_DATA LINES:_
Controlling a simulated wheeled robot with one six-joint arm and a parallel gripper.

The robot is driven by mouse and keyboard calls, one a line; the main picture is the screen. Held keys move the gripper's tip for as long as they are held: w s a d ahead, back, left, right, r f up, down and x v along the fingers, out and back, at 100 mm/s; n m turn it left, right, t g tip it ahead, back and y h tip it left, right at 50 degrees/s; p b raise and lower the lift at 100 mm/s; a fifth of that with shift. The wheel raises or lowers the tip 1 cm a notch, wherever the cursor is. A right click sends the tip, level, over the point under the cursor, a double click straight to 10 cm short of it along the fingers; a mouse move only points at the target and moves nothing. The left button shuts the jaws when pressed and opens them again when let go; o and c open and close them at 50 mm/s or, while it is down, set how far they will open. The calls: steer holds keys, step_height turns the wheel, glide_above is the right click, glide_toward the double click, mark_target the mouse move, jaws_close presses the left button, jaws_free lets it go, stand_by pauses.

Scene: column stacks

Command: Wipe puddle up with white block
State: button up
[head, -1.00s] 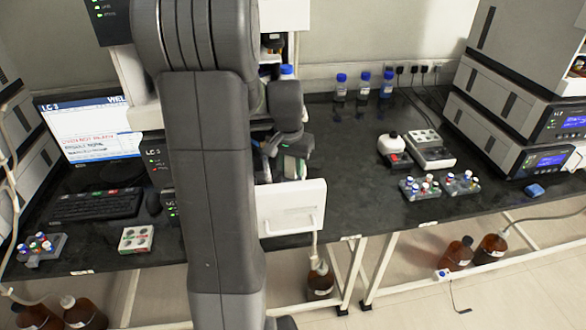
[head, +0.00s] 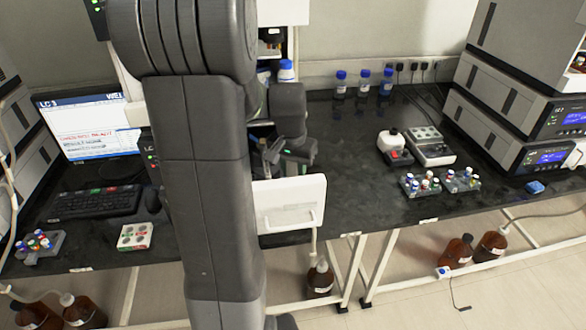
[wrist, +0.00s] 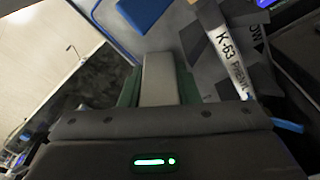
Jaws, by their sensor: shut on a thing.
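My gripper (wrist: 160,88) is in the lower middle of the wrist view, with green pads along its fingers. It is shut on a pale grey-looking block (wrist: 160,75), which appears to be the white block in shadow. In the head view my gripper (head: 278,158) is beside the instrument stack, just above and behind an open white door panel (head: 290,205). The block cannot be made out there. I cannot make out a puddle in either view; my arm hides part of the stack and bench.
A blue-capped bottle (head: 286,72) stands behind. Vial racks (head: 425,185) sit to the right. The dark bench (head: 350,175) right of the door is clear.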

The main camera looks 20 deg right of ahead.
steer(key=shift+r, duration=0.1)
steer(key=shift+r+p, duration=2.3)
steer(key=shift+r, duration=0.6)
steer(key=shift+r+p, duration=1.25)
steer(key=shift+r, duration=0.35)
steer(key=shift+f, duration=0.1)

---

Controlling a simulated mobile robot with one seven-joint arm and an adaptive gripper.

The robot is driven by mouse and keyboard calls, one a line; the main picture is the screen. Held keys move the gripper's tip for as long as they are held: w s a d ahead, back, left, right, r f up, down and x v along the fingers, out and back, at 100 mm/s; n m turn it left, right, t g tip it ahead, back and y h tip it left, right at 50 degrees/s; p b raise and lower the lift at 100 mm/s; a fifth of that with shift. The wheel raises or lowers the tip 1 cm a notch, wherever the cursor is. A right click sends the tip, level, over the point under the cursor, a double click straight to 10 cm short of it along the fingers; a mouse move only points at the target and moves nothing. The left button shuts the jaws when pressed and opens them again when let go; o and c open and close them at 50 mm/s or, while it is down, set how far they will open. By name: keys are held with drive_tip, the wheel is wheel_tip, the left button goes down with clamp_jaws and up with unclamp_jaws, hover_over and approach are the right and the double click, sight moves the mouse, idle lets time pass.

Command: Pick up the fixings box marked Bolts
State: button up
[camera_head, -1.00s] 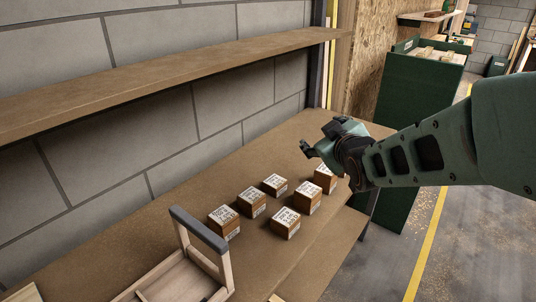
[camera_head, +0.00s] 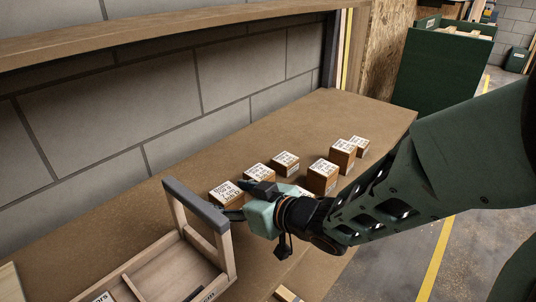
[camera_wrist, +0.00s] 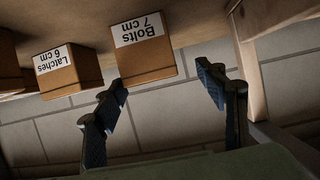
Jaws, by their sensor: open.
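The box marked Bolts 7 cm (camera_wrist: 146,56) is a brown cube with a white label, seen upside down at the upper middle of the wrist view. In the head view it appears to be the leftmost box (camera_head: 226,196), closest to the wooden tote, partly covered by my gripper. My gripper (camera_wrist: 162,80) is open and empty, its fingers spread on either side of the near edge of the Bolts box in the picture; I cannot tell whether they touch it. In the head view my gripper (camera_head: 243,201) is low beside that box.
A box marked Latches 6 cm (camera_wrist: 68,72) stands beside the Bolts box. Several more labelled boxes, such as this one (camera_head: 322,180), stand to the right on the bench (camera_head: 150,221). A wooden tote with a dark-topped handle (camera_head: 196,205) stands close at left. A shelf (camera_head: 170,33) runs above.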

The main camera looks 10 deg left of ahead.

_SET PROBLEM:_
Go to the line that contains "Controlling a simulated wheeled" and copy from there down to the line that contains "[head, +0.00s]", with both lines included. Pass over the pictures.

_PROBLEM SOLUTION:_
Controlling a simulated wheeled robot with one six-joint arm and a parallel gripper.

The robot is driven by mouse and keyboard calls, one a line; the main picture is the screen. Held keys move the gripper's tip for as long as they are held: w s a d ahead, back, left, right, r f up, down and x v along the fingers, out and back, at 100 mm/s; n m turn it left, right, t g tip it ahead, back and y h tip it left, right at 50 degrees/s; p b raise and lower the lift at 100 mm/s; a fifth of that with shift. The wheel raises or lowers the tip 1 cm a notch, wherever the cursor is. A right click sends the tip, level, over the point under the cursor, a double click straight to 10 cm short of it along the fingers; a mouse move only points at the target and moves nothing. The left button shuts the jaws when pressed and opens them again when let go; o and c open and close them at 50 mm/s or, while it is down, set how far they will open. The calls: steer holds keys, step_height turns the wheel, glide_above is the right click, glide_toward the double click, mark_target the mouse move, jaws_close presses the left button, jaws_free lets it go, stand_by pauses.

Scene: column stacks

Command: Wipe puddle up with white block
State: button up
[head, -1.00s] 
[head, +0.00s] 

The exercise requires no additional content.